= Work instructions =
Spot each line that carries the word "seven"; copy those lines.

Start of Data extract

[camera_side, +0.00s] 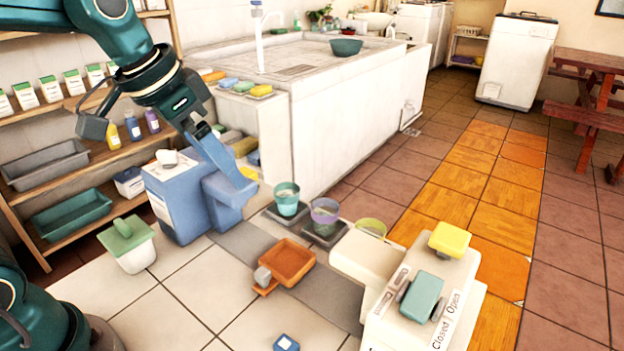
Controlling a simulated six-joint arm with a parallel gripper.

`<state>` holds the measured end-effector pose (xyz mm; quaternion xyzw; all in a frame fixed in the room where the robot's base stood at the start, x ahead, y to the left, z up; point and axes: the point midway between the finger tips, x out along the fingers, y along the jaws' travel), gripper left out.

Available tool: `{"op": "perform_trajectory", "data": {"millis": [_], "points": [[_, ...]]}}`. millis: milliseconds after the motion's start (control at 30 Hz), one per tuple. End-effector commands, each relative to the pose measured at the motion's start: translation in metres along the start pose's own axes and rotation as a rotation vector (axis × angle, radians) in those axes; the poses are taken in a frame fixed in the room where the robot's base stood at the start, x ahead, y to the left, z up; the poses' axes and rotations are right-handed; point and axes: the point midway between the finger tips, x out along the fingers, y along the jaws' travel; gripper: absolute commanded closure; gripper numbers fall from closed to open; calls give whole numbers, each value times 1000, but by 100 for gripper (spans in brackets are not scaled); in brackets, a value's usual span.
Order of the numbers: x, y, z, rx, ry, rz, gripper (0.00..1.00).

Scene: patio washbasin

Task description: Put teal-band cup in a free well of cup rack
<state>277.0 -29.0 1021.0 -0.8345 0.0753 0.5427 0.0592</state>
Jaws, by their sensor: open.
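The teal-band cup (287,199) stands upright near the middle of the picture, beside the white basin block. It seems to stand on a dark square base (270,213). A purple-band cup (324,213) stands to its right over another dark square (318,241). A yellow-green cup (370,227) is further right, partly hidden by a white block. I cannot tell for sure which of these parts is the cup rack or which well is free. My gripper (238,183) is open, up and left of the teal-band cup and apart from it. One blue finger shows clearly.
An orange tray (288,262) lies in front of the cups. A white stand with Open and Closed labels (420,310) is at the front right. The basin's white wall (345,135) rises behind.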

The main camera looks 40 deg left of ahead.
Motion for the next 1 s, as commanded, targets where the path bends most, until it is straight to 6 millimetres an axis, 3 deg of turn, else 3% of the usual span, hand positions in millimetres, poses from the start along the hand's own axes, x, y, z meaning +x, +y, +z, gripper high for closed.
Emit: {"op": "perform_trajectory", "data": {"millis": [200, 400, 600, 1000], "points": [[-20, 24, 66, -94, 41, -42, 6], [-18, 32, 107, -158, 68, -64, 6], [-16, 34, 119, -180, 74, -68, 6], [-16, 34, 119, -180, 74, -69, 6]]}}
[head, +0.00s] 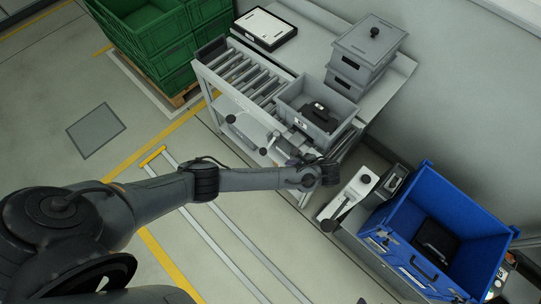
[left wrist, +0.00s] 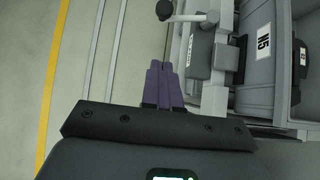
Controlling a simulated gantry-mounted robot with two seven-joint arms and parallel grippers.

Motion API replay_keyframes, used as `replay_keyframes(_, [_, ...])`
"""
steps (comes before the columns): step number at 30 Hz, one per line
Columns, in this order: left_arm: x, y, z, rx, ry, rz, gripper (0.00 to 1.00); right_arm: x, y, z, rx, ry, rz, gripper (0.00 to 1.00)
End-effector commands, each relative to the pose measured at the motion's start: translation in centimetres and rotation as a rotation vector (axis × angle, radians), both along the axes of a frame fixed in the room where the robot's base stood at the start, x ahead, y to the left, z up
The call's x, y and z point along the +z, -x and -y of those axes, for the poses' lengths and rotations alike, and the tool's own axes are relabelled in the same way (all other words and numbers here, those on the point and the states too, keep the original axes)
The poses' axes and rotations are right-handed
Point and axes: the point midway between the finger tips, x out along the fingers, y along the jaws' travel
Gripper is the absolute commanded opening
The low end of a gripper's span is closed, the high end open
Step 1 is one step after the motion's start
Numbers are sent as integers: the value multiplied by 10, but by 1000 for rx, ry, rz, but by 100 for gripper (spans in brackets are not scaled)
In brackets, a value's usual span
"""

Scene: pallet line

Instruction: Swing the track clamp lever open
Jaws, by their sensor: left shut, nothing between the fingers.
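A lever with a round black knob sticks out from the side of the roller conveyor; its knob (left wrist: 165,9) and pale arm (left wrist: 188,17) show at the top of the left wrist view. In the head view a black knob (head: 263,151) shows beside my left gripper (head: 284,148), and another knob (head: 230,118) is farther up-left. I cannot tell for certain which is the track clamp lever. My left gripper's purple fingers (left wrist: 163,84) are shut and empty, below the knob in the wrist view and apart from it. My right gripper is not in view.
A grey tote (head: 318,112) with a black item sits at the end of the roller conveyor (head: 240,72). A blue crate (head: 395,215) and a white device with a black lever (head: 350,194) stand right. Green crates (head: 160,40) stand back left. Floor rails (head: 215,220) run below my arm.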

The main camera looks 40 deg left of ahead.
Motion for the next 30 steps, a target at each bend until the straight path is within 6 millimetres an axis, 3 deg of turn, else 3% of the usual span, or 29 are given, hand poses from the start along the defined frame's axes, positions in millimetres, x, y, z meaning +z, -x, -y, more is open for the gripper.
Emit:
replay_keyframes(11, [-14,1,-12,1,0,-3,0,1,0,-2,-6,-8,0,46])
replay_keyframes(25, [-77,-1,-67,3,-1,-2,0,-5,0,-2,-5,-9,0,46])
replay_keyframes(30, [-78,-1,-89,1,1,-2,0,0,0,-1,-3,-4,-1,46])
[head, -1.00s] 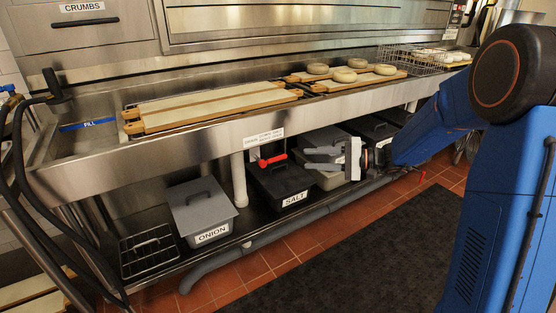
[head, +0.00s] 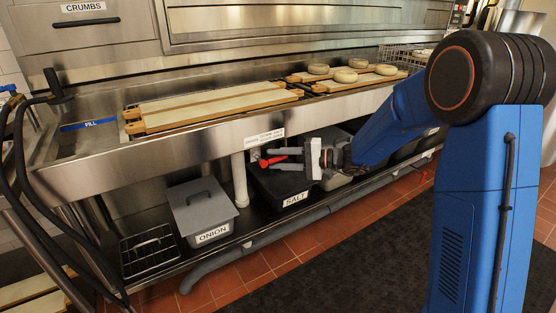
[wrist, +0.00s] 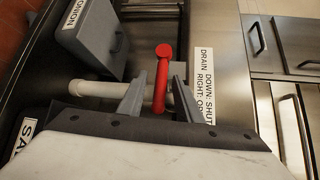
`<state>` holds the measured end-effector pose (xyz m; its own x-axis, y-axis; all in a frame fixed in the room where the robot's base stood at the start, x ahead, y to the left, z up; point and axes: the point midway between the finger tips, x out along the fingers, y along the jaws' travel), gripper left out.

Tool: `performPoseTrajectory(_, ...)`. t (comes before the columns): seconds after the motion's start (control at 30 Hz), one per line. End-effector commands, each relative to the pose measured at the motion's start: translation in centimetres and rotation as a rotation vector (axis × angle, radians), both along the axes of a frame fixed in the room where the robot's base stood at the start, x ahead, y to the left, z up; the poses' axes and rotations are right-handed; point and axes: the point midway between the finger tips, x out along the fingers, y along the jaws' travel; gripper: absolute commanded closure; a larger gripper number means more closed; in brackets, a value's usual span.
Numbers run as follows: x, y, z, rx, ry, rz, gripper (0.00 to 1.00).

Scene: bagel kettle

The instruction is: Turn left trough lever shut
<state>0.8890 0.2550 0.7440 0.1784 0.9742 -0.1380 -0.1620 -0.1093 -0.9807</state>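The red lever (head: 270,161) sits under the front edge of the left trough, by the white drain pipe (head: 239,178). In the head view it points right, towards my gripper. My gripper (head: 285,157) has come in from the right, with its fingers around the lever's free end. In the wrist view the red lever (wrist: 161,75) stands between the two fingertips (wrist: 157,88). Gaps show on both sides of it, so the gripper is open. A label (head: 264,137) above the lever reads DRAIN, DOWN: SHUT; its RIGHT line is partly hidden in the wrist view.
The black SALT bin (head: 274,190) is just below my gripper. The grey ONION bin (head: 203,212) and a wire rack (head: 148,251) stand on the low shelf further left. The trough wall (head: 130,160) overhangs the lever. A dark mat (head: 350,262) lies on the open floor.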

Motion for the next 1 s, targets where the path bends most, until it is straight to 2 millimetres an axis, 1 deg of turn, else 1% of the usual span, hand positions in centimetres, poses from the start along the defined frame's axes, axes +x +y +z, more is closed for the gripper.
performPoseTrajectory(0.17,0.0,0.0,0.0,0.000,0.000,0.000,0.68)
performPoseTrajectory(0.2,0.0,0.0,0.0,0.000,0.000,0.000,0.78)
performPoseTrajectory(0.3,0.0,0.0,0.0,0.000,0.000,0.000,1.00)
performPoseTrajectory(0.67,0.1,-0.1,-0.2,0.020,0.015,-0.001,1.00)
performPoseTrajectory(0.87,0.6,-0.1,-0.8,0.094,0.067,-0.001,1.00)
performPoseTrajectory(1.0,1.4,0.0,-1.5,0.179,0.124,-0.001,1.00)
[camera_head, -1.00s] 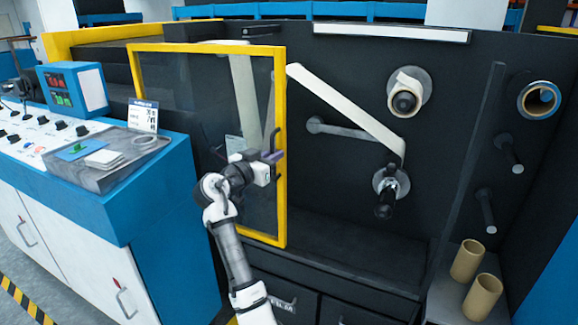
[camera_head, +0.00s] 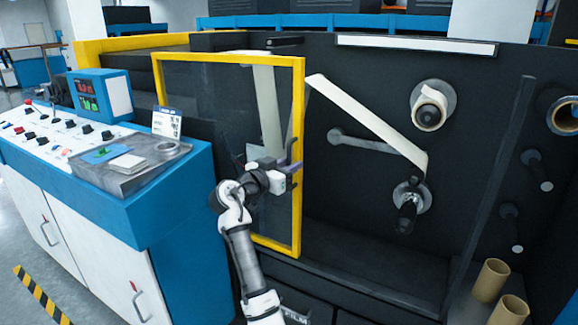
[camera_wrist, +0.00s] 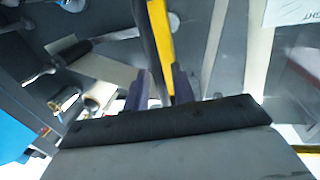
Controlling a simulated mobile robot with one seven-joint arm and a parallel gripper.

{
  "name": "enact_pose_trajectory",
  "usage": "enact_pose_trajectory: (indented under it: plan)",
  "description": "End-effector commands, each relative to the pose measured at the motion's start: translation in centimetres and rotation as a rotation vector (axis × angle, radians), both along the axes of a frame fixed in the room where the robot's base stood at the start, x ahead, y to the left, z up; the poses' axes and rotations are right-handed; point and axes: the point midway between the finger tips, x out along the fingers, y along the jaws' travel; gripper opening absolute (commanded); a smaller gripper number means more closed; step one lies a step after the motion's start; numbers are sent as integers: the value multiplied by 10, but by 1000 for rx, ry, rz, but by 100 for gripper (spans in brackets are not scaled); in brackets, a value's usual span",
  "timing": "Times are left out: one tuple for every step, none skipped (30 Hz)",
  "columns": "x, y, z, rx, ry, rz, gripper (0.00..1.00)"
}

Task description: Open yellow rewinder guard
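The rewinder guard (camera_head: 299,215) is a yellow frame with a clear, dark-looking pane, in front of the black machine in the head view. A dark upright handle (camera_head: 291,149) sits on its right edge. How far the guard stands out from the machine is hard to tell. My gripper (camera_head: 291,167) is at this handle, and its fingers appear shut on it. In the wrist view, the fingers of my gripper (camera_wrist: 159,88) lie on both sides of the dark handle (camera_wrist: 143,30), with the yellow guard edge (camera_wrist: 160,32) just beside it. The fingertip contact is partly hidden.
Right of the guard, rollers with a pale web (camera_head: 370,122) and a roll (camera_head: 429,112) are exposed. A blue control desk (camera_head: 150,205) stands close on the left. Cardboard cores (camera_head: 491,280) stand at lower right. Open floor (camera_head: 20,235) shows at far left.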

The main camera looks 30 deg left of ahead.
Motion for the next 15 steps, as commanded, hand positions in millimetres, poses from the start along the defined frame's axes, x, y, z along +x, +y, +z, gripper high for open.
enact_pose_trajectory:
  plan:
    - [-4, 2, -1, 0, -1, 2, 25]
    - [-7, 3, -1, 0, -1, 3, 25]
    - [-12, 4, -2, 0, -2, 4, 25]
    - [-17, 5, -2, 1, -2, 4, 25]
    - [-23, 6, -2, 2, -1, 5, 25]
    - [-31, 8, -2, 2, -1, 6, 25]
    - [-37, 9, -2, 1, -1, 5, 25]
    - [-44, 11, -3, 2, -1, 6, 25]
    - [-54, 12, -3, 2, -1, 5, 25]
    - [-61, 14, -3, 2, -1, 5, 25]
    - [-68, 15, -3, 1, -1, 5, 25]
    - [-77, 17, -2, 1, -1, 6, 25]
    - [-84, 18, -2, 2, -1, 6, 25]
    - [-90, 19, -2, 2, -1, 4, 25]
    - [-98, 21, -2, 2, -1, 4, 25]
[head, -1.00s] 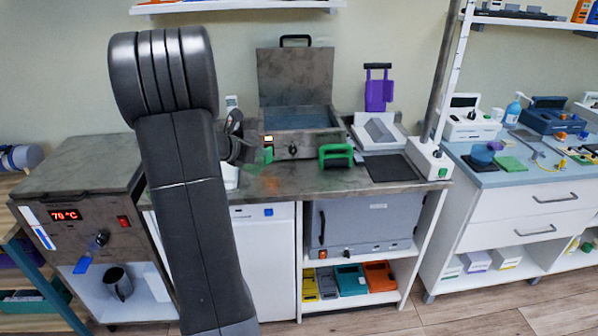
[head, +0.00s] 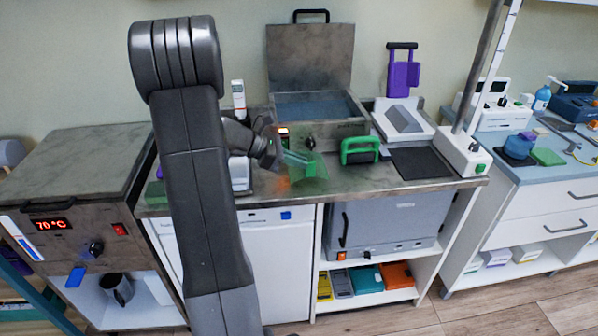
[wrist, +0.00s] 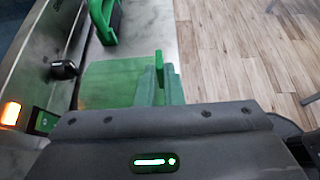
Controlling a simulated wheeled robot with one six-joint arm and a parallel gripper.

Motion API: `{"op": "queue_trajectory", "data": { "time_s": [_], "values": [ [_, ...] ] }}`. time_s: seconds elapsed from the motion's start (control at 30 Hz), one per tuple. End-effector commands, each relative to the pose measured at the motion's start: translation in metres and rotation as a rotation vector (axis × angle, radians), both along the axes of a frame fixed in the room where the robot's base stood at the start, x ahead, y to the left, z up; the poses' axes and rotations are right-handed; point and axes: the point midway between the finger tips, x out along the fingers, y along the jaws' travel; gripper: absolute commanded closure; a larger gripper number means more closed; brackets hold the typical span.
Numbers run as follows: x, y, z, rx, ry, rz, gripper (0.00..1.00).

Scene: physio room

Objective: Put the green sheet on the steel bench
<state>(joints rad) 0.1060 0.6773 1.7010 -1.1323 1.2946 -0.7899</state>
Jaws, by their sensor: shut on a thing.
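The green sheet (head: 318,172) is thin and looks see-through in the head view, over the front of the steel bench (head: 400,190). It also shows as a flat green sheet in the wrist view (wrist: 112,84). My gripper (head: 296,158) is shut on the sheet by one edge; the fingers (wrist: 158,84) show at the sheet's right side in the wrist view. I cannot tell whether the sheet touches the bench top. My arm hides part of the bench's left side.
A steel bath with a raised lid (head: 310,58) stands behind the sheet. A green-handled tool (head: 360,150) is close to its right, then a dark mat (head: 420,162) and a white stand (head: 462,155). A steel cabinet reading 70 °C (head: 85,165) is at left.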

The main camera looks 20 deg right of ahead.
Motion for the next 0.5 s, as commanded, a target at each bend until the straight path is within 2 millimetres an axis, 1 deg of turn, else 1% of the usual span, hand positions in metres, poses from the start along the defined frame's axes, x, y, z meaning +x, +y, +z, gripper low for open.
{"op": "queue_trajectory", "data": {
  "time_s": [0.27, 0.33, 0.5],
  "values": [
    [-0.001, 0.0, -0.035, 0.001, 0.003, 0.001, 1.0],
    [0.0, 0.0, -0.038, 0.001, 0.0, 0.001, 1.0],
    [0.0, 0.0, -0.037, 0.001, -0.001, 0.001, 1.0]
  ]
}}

End of Data extract

= Task answer =
Controlling a simulated gantry-mounted robot with two seven-joint arms and parallel grippers.
Controlling a simulated mobile robot with one seven-joint arm and a parallel gripper.

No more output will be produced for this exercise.